TASK INSTRUCTIONS
Find every line in the records below that holds the word "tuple", and copy each one.

DATA EXTRACT
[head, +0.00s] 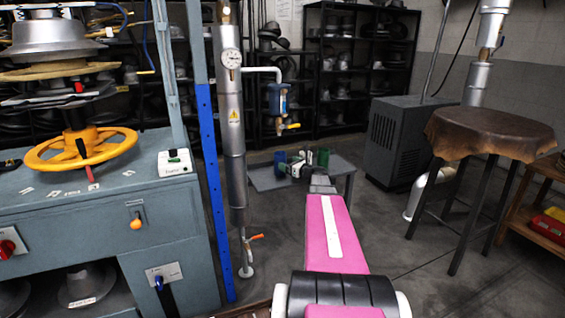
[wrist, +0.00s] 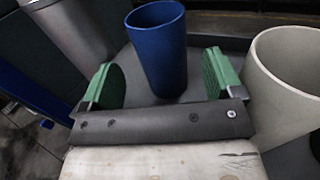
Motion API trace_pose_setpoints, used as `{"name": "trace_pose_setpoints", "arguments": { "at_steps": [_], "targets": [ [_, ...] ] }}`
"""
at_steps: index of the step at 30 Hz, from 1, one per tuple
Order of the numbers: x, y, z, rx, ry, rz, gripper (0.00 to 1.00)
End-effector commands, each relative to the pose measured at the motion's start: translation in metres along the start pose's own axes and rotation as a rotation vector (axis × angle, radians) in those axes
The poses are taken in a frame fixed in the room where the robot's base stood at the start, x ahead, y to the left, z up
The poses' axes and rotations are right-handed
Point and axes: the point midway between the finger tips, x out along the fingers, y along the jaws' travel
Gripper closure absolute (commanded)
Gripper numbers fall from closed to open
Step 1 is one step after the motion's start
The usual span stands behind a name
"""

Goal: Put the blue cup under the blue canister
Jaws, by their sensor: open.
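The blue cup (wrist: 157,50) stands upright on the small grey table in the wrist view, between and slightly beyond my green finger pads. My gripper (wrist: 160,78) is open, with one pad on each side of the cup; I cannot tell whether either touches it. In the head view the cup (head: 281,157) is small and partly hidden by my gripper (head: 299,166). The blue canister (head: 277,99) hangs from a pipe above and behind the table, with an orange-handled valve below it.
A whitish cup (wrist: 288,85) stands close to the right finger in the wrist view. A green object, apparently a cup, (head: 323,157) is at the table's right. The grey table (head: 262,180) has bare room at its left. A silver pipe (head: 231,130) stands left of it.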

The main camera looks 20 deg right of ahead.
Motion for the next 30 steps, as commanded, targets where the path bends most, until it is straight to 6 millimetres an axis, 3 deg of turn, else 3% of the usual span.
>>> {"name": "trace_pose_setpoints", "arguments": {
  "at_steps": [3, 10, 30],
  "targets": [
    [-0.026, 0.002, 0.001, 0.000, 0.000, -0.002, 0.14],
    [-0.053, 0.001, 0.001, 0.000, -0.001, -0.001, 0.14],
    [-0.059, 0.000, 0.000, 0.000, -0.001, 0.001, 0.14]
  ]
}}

* * *

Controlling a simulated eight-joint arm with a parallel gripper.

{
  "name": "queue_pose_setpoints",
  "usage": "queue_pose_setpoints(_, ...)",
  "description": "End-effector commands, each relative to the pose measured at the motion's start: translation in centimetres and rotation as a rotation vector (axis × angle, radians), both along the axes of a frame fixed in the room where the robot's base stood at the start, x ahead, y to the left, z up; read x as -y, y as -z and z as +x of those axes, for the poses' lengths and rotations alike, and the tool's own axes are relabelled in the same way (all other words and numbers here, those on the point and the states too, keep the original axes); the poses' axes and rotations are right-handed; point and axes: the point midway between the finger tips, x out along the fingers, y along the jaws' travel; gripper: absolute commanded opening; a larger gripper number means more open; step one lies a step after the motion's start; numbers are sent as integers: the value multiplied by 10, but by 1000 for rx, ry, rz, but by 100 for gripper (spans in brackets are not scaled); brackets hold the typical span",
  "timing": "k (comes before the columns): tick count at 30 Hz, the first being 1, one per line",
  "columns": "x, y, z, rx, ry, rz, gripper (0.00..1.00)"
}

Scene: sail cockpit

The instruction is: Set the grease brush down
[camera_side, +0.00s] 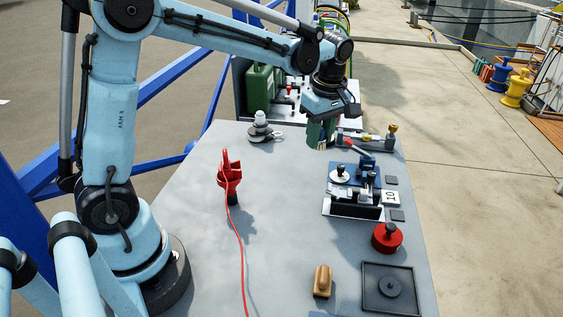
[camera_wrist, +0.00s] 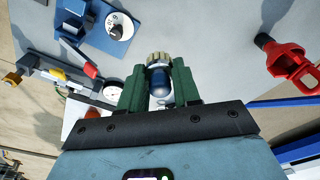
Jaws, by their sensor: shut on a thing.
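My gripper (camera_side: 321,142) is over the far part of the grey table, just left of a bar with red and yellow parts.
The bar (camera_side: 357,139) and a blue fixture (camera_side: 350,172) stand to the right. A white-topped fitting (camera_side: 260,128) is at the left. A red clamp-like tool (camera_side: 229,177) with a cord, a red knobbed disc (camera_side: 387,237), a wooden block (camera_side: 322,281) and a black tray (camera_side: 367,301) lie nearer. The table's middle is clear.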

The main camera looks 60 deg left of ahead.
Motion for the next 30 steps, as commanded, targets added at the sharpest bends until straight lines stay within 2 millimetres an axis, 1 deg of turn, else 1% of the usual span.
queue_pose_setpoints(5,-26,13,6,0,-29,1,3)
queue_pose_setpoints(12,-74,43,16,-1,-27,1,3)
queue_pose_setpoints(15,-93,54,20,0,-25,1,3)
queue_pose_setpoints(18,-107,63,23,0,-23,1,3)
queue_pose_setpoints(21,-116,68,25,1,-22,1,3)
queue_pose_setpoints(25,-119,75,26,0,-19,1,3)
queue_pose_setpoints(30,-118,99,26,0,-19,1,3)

...

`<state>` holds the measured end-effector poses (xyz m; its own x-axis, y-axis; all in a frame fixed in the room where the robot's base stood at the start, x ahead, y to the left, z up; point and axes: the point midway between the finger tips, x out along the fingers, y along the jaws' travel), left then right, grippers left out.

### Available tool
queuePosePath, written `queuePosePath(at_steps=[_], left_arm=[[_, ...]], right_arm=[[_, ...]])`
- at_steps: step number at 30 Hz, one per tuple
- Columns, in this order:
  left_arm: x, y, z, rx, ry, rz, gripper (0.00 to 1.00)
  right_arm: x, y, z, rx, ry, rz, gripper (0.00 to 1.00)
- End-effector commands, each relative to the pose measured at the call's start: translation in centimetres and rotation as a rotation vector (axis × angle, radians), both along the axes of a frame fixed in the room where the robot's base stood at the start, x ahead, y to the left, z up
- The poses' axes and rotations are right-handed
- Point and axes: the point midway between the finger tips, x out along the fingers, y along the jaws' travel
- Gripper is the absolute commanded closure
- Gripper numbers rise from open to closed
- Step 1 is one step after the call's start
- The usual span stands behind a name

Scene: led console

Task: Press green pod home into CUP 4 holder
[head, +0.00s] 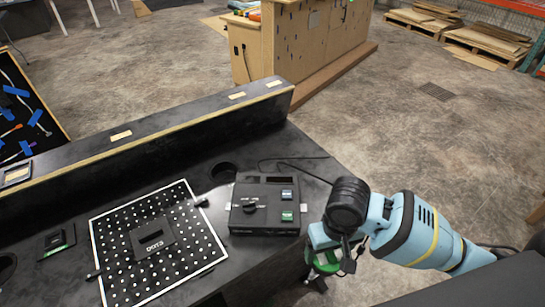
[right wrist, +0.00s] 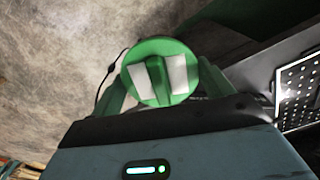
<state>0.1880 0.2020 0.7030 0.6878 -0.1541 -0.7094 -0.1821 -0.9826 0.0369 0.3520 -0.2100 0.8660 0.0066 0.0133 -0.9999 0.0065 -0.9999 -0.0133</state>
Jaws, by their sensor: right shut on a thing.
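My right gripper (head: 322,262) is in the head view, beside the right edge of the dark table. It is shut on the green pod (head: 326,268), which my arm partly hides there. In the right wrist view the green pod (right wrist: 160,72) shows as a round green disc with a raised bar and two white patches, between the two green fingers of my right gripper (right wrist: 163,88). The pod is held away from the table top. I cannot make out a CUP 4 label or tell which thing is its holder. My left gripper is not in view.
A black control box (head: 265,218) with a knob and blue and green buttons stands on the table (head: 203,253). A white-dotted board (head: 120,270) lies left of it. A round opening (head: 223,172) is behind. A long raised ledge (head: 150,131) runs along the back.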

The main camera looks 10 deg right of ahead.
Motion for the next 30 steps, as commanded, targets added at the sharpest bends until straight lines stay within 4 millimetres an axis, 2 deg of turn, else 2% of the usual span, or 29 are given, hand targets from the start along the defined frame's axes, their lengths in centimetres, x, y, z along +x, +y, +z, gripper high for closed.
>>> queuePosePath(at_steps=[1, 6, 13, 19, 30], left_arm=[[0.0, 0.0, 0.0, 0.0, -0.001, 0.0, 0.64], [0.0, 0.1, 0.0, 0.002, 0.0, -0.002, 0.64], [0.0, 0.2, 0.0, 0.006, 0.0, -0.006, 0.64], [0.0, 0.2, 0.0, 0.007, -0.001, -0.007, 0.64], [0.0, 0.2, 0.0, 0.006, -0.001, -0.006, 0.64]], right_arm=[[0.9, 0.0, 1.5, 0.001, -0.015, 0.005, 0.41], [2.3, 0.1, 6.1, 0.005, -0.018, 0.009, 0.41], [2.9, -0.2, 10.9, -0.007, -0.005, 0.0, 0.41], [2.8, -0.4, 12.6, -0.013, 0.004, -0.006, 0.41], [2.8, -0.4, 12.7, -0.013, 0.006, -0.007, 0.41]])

RESPONSE BELOW
at_steps: index of the step at 30 Hz, from 1, one per tuple
- at_steps: step number at 30 Hz, one per tuple

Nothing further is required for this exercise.